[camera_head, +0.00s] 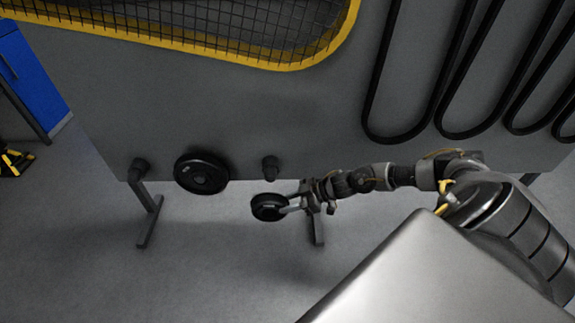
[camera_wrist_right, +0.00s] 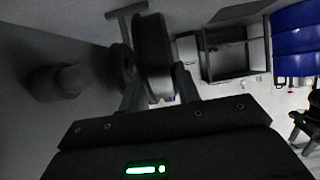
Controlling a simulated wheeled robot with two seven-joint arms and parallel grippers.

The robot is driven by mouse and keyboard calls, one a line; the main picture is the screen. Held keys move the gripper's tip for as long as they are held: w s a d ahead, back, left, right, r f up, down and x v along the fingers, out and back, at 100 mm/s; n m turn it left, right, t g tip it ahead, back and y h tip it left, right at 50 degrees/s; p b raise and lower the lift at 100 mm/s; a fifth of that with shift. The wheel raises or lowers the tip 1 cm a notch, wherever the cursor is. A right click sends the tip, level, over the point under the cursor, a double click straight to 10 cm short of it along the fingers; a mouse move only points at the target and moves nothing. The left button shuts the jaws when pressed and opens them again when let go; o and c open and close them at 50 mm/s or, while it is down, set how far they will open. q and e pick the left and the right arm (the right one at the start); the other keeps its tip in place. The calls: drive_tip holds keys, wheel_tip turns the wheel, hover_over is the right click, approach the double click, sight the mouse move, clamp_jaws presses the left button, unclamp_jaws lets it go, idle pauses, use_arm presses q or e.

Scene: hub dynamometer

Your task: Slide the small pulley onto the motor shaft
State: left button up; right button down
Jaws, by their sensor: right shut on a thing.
++++
• **To do**: Reproduce nothing but the lines from the line containing "State: left button up; right button down" to the last line of the data, each exactly as written.

• **Exercise result**:
State: left button up; right button down
Jaws, by their sensor: right shut on a thing.

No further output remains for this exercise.